Our friend Murray Faulkner is walking the Te Araroa Walkway, and when we heard he was about to do the Russell Forest section we decided to join him for a day. Yesterday he took a water taxi from Opua to the Waikare Inlet where he joined his wife Linley and their campervan. We drove up from Auckland and met them there mid-afternoon.
They were parked next to the creek at the edge of the metal road, which was very pleasant except when cars drove past raising clouds of dust. One driver of a blue V8 caused some extra concern because he clearly enjoyed being sideways more than pointing in the direction of travel. He must have been making some kind of deliveries because he came and went a number of times. He was confidant enough in a skid to take one hand off the wheel and give us a friendly wave, but we decided that since it was a Saturday evening and that he was likely to have a beer or two it would be advisable to move our vehicles out of the path of potential disaster.
Murray set up a portable BBQ that he won recently for being the owner of the most derelict BBQ in a competition, so we enjoyed a pleasant dinner in the sun before pitching our tent on the bank of the stream and settling down for the night.
I knew the trail would join the Russel Walkway near where I enjoyed the worst mountain bike ride of my career so I was a little bit apprehensive about the trip. According to the trip notes, this section of Te Araroa is 25 Km, so we got ourselves breakfasted and away by about 8.30 AM.
Waikare road was straightforward for the first few kilometres, past a marae and school. At the final bridge we were glad to see a big bunch of Maori kids engaged in active outdoor play which involved gumboots travelling backwards and forwards across the river. Much healthier than playstation! A girl on the bridge informed us that they catch eels in the pool below.
The road became more of a 4WD track after that, and eventually petered out altogether, so we followed the trail directions by walking up the creek. Since there hasn’t been significant rain for weeks this was pretty easy, but I could see it could be rather dangerous in bad weather. The bush we were passing through was stunningly beautiful, and we didn’t mind the fact that our boots were wet from walking in the water. One of the things I enjoy about being in the bush with Murray is the botany lessons; today we learned about Makamaka and Towhai trees which only grow in Northland.

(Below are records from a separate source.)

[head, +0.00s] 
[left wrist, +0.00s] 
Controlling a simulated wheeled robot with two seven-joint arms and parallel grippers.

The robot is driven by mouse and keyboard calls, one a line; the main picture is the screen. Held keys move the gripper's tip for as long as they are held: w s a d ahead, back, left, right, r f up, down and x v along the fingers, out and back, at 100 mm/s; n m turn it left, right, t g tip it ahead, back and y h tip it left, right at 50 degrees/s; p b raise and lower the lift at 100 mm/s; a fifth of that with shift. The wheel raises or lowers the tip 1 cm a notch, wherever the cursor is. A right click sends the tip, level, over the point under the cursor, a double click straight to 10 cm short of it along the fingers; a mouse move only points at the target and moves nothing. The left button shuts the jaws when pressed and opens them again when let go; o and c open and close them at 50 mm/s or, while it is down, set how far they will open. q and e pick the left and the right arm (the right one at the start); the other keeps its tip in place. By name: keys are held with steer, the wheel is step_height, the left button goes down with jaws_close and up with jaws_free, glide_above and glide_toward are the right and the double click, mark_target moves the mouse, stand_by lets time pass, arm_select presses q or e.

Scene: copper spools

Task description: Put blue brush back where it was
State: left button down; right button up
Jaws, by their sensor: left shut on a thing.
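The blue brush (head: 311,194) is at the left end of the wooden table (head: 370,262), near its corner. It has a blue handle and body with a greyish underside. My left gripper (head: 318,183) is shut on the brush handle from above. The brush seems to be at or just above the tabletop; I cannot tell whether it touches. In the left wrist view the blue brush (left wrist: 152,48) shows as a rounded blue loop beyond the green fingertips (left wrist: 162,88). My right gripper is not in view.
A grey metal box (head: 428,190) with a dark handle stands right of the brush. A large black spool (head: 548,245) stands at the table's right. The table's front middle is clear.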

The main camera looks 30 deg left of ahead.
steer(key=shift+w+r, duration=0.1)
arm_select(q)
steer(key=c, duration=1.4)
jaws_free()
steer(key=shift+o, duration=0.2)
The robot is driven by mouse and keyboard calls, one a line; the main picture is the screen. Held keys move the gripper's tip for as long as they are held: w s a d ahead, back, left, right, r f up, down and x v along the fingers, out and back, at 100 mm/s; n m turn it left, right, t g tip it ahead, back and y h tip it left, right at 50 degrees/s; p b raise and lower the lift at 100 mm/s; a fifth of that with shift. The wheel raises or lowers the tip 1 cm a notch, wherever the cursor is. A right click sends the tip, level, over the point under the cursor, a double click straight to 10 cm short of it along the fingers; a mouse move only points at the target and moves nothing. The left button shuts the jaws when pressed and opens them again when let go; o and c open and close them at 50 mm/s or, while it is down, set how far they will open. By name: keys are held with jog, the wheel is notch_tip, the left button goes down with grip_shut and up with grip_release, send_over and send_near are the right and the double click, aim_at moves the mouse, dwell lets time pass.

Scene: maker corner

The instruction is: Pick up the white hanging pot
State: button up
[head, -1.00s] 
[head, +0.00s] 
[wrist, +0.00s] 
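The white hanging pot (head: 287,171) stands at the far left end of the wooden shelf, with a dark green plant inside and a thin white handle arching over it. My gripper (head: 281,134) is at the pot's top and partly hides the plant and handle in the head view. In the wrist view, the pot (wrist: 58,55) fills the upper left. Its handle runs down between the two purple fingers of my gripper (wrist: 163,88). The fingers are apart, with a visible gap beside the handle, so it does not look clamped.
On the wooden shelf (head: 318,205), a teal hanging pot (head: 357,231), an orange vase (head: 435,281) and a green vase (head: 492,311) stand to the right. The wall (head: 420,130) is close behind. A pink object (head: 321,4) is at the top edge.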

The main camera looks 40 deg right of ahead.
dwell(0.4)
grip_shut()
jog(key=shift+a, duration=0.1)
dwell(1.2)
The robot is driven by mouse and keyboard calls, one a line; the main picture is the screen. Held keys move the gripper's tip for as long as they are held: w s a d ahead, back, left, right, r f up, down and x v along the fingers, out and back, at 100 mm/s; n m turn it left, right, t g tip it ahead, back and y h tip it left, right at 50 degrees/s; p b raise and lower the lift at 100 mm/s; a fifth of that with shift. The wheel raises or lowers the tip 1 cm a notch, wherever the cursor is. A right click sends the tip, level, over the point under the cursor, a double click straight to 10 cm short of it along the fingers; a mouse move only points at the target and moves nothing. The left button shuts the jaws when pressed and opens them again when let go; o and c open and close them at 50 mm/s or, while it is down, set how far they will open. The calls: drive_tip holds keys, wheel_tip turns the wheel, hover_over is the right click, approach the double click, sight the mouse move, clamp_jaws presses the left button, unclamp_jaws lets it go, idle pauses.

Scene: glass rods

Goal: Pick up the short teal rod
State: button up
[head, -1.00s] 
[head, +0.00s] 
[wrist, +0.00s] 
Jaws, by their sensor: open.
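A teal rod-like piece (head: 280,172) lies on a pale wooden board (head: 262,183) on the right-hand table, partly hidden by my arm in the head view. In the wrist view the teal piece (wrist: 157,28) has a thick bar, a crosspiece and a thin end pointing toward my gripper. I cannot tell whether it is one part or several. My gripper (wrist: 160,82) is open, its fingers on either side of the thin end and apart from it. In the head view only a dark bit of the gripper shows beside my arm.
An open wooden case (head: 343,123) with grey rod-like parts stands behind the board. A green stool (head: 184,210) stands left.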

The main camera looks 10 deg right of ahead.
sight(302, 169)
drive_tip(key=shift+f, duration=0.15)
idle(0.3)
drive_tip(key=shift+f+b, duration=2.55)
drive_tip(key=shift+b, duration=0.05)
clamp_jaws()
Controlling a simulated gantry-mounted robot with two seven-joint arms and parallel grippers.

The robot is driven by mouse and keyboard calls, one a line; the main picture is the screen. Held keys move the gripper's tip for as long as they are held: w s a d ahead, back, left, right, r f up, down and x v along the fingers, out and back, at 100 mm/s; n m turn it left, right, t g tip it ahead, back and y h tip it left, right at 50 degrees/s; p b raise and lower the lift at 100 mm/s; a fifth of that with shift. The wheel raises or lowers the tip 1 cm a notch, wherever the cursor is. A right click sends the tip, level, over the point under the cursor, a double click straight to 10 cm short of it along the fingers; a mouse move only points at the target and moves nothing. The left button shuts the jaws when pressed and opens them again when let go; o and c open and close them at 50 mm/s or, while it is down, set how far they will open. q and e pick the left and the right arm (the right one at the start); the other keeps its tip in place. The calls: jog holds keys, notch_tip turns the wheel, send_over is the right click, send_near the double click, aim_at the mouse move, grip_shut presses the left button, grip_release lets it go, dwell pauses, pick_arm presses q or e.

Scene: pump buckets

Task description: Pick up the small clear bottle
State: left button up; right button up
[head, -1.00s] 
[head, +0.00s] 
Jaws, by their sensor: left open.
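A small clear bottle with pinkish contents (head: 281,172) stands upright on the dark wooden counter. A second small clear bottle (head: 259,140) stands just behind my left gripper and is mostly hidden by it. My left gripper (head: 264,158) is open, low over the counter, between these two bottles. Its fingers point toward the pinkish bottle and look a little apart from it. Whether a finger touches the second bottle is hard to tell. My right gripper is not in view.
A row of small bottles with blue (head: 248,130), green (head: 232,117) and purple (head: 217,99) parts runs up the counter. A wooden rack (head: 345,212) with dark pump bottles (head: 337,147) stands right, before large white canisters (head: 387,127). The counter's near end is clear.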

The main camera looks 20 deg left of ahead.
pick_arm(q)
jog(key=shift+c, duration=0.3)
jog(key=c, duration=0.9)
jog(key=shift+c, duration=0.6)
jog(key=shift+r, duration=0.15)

We came to a DOC sign on the bank which tricked us briefly into searching for a track, but a check with my GPS showed us that it was simply marking the end of Maori land and the start of the Russel Forest park. We began to see orange triangles marking sections of trail that cut corners, but we were still in the Papakauri stream most of the time until nearly mid-day. The track became more substantial, and evidence of quad bikes informed us we were near the intersection with the walkway. Not far beyond that we came to the shelter that I recognised from my bike trip.
About that point I realised that our route didn’t head up the unmaintained section of the walkway after all, and that the remainder of the trip would be very easy. It was also going to be much shorter than the 25KM total suggested by the track notes, so we spent almost an hour and a half enjoying a leisurely lunch.
On the way up the hill to the top of Papakauri Road we saw some native orchids growing on the track. While we were photographing them, a French guy named Jean who is also walking Te Araroa caught up with us.
We arrived at the rendezvous point a couple of hours early, so Murray and Jean continued south down the highway while Felicity and I waited for Linley to arrive with our car. Although the tide was well on the way out, we managed to climb down under a bridge and cool off in the river, which was an interesting mix of cold fresh water and warm sea. Now I’m sitting on the side of the road… typing this and looking out for our car which arrived just after the word ‘road’ – perfect timing.